Friday, October 23, 2009

Fossil Hailed As Man's Ancestor: “Darwinius Masillae (Ida) Not Even Close Relative”



In an earlier post entitled, "Is This Truly the Missing Link??" (5-22-09), I said this:

    I have held off on this topic a bit to read a bit more on it. With the past conclusions made by the evolutionary community in the past about supposed missing links and their turning out to be fraud, fiction, or misinterpreted... I am always skeptical of people who interpret the world thusly:

    • Even if all the data point to an intelligent designer, such an hypothesis is excluded from science because it is not naturalistic. (Correspondence to Nature, 410 [6752], 30 September, 1999).

    May I be so bold as to submit that with the track record of "scientism" that maybe they are wrong on this as well. Apologetic Press does a good job on exposing the infighting already that has surrounded this fossil. I will post a portion of their summation as well as a section of other supposed missing links taken from the book, The Face That Demonstrates The Farce Of Evolution....

      Yesterday, the Times OnLine had this title: "Fossil hailed as Man's ancestor is 'not even close relative,'" in which they say:

      It was billed as one of the most important fossil finds in history, a “missing link” that would challenge everything we knew about human evolution.

      Darwinius masillae, the primitive primate that was unveiled to the world with huge fanfare and a Sir David Attenborough documentary in May, seems now to have been less of a missing link than an evolutionary dead end.
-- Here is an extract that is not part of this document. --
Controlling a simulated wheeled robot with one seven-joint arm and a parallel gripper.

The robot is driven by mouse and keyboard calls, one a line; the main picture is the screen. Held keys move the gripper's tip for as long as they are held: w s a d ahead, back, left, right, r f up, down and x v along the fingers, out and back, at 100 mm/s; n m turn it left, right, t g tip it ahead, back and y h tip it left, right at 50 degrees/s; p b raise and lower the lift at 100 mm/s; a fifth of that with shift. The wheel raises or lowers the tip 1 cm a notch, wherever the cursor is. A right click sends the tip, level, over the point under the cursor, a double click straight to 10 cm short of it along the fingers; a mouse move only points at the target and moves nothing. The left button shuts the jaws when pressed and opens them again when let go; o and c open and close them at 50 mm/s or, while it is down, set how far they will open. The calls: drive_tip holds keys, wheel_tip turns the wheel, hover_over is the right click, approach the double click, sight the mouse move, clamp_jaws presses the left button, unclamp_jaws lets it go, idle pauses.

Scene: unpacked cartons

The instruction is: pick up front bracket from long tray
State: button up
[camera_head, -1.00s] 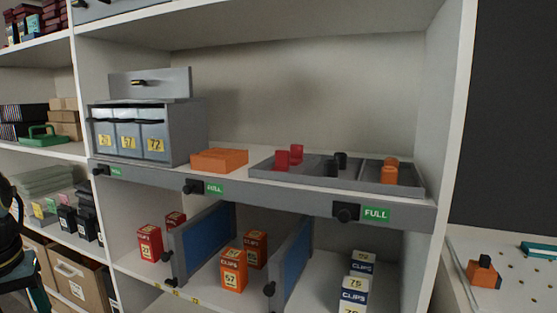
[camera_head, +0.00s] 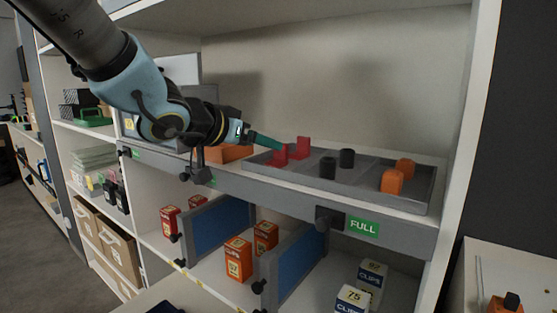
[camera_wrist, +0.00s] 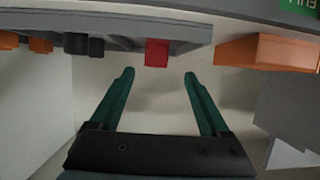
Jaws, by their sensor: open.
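The long grey tray (camera_head: 432,192) lies on the upper shelf. Two red brackets stand in its left section: the front bracket (camera_head: 279,157) and one behind it (camera_head: 301,148). My gripper (camera_head: 272,144) reaches in from the left, its teal fingertips close to the front bracket. In the wrist view my gripper (camera_wrist: 159,75) is open and empty. One red bracket (camera_wrist: 157,53) shows there just beyond the gap between the fingertips, roughly centred. The other red bracket cannot be made out in that view.
Black round parts (camera_head: 347,158) and orange parts (camera_head: 392,181) fill the tray's other sections. An orange box (camera_head: 236,153) sits left of the tray, partly behind my arm; it also shows in the wrist view (camera_wrist: 268,52). A grey drawer unit stands further left. The space above the tray is clear.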

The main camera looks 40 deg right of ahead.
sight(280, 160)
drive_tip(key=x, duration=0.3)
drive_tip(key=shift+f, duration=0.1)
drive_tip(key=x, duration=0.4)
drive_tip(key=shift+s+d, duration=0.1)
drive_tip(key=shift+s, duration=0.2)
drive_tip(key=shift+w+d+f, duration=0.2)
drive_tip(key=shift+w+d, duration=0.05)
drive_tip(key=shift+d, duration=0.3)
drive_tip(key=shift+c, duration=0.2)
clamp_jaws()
Far from being an ancestor to humans, the lemur-like creature from 47 million years ago belongs to an entirely different branch of the primate family tree that has left no known descendants, research has indicated.

      When Jørn Hurum, of the University of Oslo Natural History Museum, announced the discovery of the astonishingly well-preserved fossil, he described it as “the first link to all humans”. He nicknamed the animal “Ida” after his daughter, and a promotional website, a film and a book claimed that she could have been the common ancestor of all modern monkeys and apes, a relic of a critical branching moment in human evolution. Sir David, who narrated the documentary, said:

      • “This little creature is going to show us our connection with the rest of all mammals. The link they would have said until now is missing, is no longer missing.”

      The discovery of fossils of another similar animal from 37 million years ago has now cast grave doubt on that idea. Both Darwinius masillae and the new primate, Afradapis longicristatus, appear to belong to a different lineage, closer to lemurs than monkeys and apes, that died out without modern descendants....

      ...Dr Seiffert said:

      • The PR hype surrounding the Darwinius description was very confusing. The uninformed observer watching the associated documentary certainly must have come away with a very different view — specifically that Darwinius truly was a critically important link in the origin of higher primates, if not the origin of apes or even humans."

      (Emphasis added) Oooops, another one bites the dust. Everyone but the committed naturalist knew that that "documentary" was more of a propaganda piece.